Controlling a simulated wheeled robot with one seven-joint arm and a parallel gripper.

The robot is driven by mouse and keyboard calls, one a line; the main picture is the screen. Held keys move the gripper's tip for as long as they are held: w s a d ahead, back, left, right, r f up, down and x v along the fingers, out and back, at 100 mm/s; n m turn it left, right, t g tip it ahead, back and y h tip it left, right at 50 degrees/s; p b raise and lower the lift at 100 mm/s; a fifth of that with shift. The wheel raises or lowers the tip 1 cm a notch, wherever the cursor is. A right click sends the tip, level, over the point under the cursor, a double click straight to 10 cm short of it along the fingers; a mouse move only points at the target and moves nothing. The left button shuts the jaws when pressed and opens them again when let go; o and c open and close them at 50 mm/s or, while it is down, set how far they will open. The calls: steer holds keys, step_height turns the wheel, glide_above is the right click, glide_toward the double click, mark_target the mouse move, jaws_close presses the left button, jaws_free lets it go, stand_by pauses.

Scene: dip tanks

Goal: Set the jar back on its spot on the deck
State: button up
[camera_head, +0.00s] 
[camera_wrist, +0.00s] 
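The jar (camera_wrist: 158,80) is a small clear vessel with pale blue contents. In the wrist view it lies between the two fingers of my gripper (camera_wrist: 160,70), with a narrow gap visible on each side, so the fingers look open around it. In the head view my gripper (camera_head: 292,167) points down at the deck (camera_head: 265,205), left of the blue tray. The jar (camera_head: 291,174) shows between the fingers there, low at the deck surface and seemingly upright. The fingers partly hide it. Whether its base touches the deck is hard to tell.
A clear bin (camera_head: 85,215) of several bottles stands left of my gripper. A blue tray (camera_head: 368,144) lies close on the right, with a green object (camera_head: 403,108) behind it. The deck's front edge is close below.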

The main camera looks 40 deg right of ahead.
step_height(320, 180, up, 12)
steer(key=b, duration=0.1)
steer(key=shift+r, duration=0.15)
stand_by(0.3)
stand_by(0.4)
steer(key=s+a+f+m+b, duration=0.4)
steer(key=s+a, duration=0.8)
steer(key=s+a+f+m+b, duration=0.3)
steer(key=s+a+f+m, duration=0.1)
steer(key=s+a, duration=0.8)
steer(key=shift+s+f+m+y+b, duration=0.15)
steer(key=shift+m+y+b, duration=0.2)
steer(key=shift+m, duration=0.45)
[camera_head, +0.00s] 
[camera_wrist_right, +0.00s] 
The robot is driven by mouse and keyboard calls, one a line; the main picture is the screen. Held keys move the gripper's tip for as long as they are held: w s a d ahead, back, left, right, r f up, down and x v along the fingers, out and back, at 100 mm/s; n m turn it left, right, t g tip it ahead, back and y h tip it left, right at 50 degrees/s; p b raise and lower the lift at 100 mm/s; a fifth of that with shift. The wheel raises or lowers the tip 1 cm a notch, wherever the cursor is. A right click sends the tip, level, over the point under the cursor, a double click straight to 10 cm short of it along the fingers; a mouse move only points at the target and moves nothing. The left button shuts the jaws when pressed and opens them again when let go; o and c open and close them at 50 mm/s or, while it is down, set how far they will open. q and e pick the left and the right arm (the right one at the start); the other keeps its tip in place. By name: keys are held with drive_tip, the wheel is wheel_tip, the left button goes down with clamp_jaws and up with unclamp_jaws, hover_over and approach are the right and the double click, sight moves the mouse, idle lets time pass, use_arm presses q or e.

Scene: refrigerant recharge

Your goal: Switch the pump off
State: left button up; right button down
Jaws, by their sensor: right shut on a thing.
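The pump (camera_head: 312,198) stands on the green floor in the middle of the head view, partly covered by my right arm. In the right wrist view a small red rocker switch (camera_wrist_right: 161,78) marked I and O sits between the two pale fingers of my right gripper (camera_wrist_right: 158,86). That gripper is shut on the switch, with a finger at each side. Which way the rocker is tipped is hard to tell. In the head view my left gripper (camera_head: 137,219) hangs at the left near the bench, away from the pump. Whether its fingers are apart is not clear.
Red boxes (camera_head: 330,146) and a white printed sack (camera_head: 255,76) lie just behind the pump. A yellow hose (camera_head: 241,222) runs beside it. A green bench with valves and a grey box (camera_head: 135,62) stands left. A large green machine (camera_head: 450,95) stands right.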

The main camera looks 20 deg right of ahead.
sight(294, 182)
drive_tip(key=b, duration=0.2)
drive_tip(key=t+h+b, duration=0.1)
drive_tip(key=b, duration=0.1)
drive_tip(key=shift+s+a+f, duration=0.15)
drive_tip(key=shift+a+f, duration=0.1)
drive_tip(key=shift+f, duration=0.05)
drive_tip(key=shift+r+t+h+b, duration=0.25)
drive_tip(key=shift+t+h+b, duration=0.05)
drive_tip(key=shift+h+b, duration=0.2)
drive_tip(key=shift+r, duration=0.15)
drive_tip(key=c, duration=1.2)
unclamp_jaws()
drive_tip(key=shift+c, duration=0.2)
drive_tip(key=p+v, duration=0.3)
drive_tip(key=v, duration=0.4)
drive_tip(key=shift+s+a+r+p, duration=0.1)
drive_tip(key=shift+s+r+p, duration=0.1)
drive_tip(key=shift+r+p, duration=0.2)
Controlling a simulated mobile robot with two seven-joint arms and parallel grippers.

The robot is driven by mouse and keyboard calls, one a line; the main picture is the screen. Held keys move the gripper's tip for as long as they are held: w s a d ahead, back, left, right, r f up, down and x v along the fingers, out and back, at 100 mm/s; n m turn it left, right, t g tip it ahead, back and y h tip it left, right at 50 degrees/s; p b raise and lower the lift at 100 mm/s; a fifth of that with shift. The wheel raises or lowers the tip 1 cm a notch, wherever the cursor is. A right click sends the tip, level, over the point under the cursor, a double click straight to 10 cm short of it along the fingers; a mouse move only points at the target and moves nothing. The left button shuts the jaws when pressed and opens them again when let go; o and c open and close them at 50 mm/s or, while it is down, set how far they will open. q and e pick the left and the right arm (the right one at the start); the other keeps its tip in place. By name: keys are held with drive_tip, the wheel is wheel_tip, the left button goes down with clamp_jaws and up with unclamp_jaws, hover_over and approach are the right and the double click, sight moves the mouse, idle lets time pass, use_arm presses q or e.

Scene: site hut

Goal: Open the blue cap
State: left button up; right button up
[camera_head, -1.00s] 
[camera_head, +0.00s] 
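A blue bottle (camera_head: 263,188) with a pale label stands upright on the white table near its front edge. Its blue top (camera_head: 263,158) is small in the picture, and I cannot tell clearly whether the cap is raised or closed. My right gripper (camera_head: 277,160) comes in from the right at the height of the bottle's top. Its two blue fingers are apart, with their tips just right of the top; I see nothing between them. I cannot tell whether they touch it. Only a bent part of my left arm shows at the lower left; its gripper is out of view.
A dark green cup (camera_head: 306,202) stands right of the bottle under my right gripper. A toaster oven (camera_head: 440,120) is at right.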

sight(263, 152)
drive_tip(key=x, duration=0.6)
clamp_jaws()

> _Task statement_:
Pull out each line of the records holding the string "parallel".

> _Answer to this exercise_:
Controlling a simulated wheeled robot with one seven-joint arm and a parallel gripper.
Controlling a simulated mobile robot with two seven-joint arms and parallel grippers.

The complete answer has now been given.